Directions for this task: Reproduce exactly the lines of the material beneath, from the line that contains "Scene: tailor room" to the line that contains "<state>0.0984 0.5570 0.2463", both included, and no other lines.

Data shown:
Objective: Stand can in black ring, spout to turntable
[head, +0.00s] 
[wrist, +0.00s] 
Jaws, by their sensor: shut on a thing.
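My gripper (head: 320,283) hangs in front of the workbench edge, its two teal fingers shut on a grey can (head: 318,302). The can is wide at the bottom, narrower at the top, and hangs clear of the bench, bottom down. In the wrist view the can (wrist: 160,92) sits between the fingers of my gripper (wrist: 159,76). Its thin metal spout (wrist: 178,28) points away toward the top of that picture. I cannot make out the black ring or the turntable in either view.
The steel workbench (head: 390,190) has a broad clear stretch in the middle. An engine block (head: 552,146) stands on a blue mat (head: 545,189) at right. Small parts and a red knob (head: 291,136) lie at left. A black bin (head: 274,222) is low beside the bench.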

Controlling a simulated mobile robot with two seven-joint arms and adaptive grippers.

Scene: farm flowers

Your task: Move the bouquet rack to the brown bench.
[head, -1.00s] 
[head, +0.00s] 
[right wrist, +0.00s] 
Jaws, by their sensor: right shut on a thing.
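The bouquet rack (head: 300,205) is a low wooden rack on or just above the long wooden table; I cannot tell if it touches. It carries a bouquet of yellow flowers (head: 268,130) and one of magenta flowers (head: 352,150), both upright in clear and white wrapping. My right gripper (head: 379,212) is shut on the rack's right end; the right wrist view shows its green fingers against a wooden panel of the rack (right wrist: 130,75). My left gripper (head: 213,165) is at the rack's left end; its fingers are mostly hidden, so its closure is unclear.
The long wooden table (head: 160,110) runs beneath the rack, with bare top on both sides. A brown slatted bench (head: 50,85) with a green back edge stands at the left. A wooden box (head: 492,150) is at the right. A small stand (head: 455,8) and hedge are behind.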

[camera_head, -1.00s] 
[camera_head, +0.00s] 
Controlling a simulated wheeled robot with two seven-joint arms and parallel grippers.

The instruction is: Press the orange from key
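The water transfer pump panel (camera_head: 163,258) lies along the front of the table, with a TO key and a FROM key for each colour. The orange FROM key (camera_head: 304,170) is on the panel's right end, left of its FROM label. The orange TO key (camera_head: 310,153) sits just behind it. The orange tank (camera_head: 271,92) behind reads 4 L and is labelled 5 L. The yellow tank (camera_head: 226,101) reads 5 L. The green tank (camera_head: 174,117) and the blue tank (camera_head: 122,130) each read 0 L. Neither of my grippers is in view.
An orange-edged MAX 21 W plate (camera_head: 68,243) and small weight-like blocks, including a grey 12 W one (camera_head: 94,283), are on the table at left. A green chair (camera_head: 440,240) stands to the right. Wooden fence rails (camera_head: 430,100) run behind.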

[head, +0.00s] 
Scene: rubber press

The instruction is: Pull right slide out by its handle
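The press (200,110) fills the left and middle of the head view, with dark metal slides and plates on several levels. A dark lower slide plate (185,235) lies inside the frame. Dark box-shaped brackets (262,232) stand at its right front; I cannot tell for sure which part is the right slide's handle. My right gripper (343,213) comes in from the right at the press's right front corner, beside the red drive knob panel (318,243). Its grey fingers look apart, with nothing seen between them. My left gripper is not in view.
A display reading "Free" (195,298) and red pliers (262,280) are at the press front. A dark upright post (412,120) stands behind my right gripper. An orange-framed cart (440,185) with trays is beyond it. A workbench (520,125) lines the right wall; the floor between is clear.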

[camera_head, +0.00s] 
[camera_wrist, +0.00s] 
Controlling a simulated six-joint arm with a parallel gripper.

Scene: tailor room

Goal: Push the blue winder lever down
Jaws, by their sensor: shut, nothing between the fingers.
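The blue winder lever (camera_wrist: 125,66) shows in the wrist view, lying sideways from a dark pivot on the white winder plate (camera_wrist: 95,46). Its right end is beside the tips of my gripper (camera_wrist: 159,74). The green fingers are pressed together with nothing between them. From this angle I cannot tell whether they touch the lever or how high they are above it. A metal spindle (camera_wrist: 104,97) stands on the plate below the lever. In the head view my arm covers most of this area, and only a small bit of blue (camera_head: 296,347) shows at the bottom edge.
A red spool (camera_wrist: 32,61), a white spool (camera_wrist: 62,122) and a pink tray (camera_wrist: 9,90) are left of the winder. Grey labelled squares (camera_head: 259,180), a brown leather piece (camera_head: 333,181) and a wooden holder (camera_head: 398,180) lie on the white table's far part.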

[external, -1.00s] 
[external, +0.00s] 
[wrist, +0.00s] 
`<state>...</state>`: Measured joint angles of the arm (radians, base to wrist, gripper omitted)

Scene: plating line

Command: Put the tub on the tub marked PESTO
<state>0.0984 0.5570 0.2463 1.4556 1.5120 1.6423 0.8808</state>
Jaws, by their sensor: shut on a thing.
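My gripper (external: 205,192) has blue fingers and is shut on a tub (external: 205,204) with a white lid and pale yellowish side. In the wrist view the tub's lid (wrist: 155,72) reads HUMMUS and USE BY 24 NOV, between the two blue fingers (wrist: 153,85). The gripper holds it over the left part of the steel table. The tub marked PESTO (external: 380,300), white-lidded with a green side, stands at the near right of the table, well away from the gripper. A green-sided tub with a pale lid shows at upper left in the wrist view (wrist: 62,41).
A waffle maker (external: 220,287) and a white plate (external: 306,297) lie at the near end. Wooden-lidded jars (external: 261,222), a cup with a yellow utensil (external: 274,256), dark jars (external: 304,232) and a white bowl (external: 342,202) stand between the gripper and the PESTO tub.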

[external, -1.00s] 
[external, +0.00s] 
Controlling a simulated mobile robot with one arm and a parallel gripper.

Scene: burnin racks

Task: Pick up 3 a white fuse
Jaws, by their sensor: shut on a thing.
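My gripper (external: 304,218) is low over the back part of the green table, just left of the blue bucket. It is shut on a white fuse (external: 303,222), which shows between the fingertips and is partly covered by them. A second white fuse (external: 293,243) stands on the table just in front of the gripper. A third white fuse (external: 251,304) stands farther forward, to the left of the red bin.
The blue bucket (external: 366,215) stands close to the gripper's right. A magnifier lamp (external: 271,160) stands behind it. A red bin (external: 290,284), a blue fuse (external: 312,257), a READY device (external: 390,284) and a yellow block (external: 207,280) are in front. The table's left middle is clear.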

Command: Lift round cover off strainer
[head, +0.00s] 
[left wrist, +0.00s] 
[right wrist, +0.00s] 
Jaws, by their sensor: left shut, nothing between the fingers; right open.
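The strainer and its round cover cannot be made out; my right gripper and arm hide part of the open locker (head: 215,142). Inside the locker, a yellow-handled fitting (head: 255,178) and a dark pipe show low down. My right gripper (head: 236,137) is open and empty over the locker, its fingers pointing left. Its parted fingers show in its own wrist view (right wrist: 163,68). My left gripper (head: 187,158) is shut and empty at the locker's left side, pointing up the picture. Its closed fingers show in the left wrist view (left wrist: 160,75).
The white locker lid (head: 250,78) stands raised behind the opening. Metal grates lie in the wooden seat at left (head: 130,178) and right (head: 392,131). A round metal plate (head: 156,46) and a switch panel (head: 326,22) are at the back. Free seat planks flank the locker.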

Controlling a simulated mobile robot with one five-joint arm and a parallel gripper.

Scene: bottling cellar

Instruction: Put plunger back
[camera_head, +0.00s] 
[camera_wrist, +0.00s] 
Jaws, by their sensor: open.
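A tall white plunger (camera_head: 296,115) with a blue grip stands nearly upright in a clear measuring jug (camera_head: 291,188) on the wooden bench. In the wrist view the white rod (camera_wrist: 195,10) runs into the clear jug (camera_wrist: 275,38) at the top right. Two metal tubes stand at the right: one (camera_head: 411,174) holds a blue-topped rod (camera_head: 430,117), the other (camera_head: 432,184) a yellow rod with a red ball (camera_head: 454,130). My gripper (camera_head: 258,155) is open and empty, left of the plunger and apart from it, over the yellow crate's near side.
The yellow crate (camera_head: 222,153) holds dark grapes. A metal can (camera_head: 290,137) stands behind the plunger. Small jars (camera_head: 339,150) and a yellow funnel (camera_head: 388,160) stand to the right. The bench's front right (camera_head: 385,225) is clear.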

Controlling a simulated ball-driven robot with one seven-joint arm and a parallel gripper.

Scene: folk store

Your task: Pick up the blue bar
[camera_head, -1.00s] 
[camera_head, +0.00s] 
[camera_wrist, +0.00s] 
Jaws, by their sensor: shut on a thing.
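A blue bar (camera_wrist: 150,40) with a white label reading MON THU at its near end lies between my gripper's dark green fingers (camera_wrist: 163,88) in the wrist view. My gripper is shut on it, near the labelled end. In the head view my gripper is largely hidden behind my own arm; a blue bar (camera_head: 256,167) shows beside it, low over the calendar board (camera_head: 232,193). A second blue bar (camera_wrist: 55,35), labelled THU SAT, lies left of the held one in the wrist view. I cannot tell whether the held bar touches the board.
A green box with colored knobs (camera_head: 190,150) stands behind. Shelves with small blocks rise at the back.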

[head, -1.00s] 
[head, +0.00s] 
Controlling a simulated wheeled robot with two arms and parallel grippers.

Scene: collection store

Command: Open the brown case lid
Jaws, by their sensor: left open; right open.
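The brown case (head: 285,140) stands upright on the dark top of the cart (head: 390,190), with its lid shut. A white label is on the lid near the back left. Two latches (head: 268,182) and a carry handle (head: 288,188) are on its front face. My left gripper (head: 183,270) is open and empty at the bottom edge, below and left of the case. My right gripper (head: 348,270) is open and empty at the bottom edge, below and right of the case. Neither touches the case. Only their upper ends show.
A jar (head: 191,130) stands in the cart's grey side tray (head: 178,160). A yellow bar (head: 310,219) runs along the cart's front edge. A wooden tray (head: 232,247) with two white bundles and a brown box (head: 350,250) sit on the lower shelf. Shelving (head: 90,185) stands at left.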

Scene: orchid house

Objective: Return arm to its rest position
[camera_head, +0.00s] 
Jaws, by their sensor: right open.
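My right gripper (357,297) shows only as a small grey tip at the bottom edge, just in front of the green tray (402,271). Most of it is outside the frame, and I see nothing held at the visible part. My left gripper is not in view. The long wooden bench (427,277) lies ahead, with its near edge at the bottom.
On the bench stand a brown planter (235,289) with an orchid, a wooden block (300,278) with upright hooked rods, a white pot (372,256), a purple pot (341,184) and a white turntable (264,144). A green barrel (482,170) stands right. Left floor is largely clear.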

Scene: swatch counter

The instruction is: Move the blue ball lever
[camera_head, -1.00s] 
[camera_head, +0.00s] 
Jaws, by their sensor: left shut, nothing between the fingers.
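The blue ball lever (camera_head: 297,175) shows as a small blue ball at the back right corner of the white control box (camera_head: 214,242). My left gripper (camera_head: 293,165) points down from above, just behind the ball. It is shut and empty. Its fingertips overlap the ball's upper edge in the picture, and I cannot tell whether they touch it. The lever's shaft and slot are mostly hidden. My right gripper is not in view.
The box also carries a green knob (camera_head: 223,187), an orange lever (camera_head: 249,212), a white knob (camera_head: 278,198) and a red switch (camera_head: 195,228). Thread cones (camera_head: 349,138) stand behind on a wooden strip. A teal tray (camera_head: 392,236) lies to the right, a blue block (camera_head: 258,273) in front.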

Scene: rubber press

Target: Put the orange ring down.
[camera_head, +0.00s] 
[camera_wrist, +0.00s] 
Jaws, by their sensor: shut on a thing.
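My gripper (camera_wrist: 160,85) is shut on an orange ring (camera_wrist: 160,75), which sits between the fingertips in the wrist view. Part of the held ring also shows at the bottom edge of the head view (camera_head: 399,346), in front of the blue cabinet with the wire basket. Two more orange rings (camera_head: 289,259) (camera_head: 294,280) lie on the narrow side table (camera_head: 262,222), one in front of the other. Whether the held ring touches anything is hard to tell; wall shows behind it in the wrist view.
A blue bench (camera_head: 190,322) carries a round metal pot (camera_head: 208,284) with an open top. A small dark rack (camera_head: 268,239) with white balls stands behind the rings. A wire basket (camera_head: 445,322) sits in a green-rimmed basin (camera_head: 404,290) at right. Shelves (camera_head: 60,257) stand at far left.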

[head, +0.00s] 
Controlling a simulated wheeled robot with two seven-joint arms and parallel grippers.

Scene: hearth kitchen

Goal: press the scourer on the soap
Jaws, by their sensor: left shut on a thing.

Result:
Scene: tailor room

Goal: Push the blue winder lever down
Jaws, by their sensor: shut, nothing between the fingers.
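The blue winder lever (camera_wrist: 125,66) shows in the wrist view, lying sideways from a dark pivot on the white winder plate (camera_wrist: 95,46). Its right end is beside the tips of my gripper (camera_wrist: 159,74). The green fingers are pressed together with nothing between them. From this angle I cannot tell whether they touch the lever or how high they are above it. A metal spindle (camera_wrist: 104,97) stands on the plate below the lever. In the head view my arm covers most of this area, and only a small bit of blue (camera_head: 296,347) shows at the bottom edge.
A red spool (camera_wrist: 32,61), a white spool (camera_wrist: 62,122) and a pink tray (camera_wrist: 9,90) are left of the winder. Grey labelled squares (camera_head: 259,180), a brown leather piece (camera_head: 333,181) and a wooden holder (camera_head: 398,180) lie on the white table's far part.

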[external, -1.00s] 
[external, +0.00s] 
[wrist, +0.00s] 
`<state>...</state>`: Measured joint angles of the arm (radians, base to wrist, gripper omitted)

Scene: plating line

Command: Put the tub on the tub marked PESTO
<state>0.0984 0.5570 0.2463 1.4556 1.5120 1.6423 0.8808</state>

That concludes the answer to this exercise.